Figure 2. Default values used for the Lacq hydrocarbon field.
After defining the aforementioned parameters, the user shall click on the 'RUN' button and the calculations are performed. The Status changes from 'Submitting' through 'Queued', than 'Running' and finally 'Finished'. The output is created and plotted in the main window just below 'RUN' button. Also the output result appears on the left corner of the platform.
Figure 3 describes the outputs (as time series) of the LACQ field aftershock patterns and they are compared to their Pyrénnées counterpart (same number of events, same magnitude range).
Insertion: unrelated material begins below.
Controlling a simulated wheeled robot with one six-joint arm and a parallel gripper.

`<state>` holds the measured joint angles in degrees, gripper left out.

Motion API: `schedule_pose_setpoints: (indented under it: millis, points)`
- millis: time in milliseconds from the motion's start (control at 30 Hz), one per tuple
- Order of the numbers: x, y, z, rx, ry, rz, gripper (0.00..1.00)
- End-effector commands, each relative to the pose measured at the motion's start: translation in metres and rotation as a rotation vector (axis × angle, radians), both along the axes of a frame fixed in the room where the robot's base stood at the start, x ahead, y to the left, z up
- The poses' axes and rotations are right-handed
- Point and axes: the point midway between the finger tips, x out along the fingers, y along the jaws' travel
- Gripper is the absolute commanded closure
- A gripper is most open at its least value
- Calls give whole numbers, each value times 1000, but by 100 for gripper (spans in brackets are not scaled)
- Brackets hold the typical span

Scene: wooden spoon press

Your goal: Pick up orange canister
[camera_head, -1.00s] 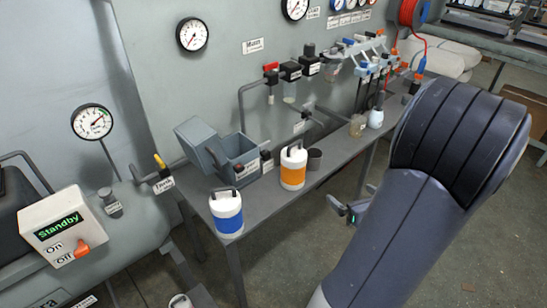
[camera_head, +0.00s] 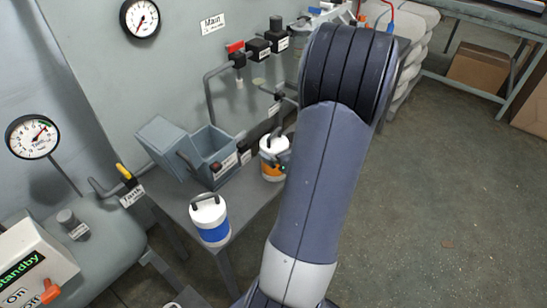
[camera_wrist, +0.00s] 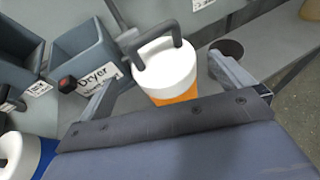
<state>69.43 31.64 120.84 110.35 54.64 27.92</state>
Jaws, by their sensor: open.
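The orange canister (camera_head: 271,166) is white with an orange band and a dark handle on top. It stands upright on the grey bench (camera_head: 240,205), and my arm partly covers it in the head view. In the wrist view, the canister (camera_wrist: 166,70) is straight ahead, with its lower part hidden by my gripper's body. My gripper (camera_wrist: 165,88) is open, with one finger to the left of the canister and one to the right. I cannot tell whether either finger touches it.
A white canister with a blue band (camera_head: 209,220) stands nearer on the bench. A grey open bin (camera_head: 212,150) labelled Dryer is left of the orange canister. A dark cup (camera_wrist: 232,48) stands close to the right finger. Pipes and valves (camera_head: 250,50) line the wall behind.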

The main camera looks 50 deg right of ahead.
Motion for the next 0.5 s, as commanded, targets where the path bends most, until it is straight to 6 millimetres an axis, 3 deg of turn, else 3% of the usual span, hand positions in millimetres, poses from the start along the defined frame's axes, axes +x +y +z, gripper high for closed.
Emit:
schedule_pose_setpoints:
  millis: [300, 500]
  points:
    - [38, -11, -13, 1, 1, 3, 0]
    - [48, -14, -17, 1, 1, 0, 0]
It corresponds to seismicity rate in 6h window bins, 10 days before and after N=26 M3-3.5, events. Mean seismicity rate value before and after are in red and blue respectively.
Figure 3. Output histograms "Output file name prefix _gs_length_histograms.png".
Figure 4. Aftershock analysis (the LACQ field).
Figure 4.: top: map for mainshocks and aftershocks; middle-bottom: cross sections. On the map and cross section, secondary triggering for the target earthquakes are also plotted in Green and Blue.